Pressure-induced metal-insulator transition and absence of magnetic order in FeGa${}_3$ from a first-principles study

The intermetallic compound FeGa${}_3$ is a narrow-gap semiconductor with a measured gap between 0.2 and 0.6 eV. The presence of iron $d$ states on the top of the valence band and on the bottom of the conduction band, together with its moderate electronic correlation ($U/W\sim 0.6$), have led to the question of whether there is magnetic order in this compound. We have examined the possible presence of magnetism in FeGa${}_3$ as well as its electronic structure at high pressures, using the density functional theory (DFT) $+$ $U$ method with the intermediated double-counting scheme. We have found that for an optimized value of the Yukawa screening length $\lambda$, there is no magnetic moment on the iron ions ($\mu =0$), implying that FeGa${}_3$ is nonmagnetic. We have also found that around a pressure of 25 GPa a metal-insulator transition takes place.

Figure 1

(a) Calculated Hubbard parameter $U$ and intra-atomic exchange parameter $J$, (b) band gap $E_g$ and (c) magnetic moment per Fe ion $\mu$ as a function of the Yukawa screening length $\lambda$. The red square is the calculated band gap by means of GGA.

Figure 2

Calculated total energy per unit cell as a function of the magnetic moment per Fe ion. Red squares and blue diamonds are the obtained values for $\lambda =3.0$ and 2.5 a.u.${}^{-1}$, respectively.

Figure 3

Calculated equations of state (a) $E\left(\frac{\Omega }{{\Omega }_0}\right)$ and (b) $P\left(\frac{\Omega }{{\Omega }_0}\right)$, (c) magnetic moment per Fe ion, and (d) interionic distances for the Yukawa screening lengths $\lambda =3,2.5$ and $\lambda \to \infty$ (GGA). ${\Omega }_0$ is the experimental volume (Ref. 14).

Figure 4

Calculated electronic structure with $\lambda \to \infty$ (GGA) for different pressures. For $E\left(\mathbf{k}\right)$ the thick black lines correspond to Fe states, the thick red lines correspond to Ga${}_1$ states, and the thick green lines correspond to Ga${}_2$ states. The total DOS is denoted by a violet line, Fe $d$ states are denoted by a blue line, Ga $s$ states are denoted by an orange line, and Ga $p$ states are denoted by a turquoise line.

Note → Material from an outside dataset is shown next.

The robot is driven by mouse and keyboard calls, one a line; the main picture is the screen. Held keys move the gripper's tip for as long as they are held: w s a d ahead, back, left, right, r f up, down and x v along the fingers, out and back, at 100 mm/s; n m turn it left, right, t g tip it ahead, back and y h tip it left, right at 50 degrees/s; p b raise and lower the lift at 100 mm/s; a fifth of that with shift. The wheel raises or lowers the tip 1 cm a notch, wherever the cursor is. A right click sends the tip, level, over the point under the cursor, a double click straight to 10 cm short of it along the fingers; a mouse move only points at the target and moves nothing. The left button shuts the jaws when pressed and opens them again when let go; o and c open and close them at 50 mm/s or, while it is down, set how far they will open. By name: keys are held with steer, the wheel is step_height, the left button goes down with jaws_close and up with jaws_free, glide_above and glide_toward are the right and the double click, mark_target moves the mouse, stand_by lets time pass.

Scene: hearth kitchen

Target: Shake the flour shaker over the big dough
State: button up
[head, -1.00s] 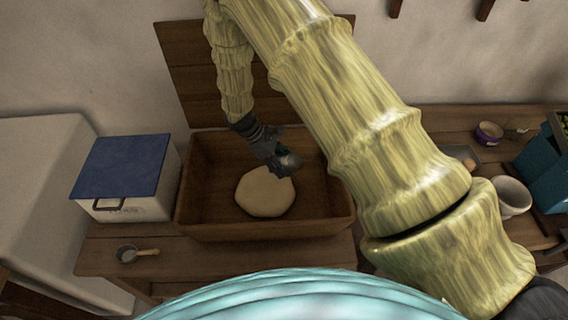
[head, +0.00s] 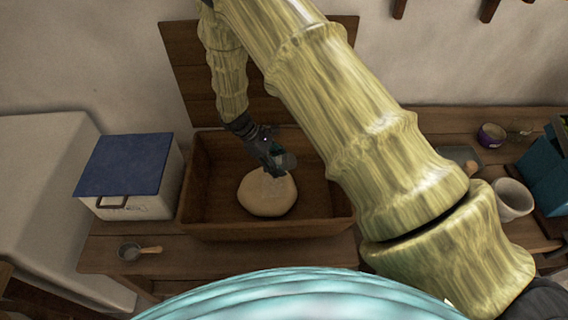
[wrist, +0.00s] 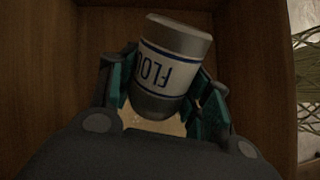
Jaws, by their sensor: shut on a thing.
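The flour shaker (wrist: 170,68) is a grey metal can with a white label reading "FLO", and it sits between the fingers of my gripper (wrist: 165,95) in the wrist view. In the head view my gripper (head: 268,160) is shut on the shaker (head: 286,161) above the dough. The big dough (head: 267,194) is a pale round lump on the floor of a wooden trough (head: 205,225). In the wrist view a little of the dough (wrist: 155,126) shows below the shaker; the rest is hidden by my gripper and the shaker.
A white bin with a blue lid (head: 125,165) stands left of the trough. A small pan with a wooden handle (head: 130,252) lies at the front left. A white pot (head: 513,199) and a teal crate (head: 545,165) stand on the right. The trough's walls surround the dough.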

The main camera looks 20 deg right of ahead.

The energy is shifted to the Fermi level.

Figure 5

Calculated electronic structure with $\lambda =3$ a.u.${}^{-1}$ for different pressures. For $E\left(\mathbf{k}\right)$ the thick black lines correspond to Fe states, the thick red lines correspond to Ga${}_1$ states, and the thick green lines correspond to Ga${}_2$ states. The total DOS is denoted by a violet line, Fe $d$ states are denoted by a blue line, Ga $s$ states are denoted by an orange line, and Ga $p$ states are denoted by a turquoise line. The energy is shifted to the Fermi level.

Figure 6

The calculated band gap as a function of pressure for different values of the Yukawa screening length. The black circles, red squares, and blue diamonds are the calculated band gaps for $\lambda \to \infty$, $\lambda =3$, and $\lambda =$ 2.5, respectively. The black line is a linear fit of the calculated GGA data.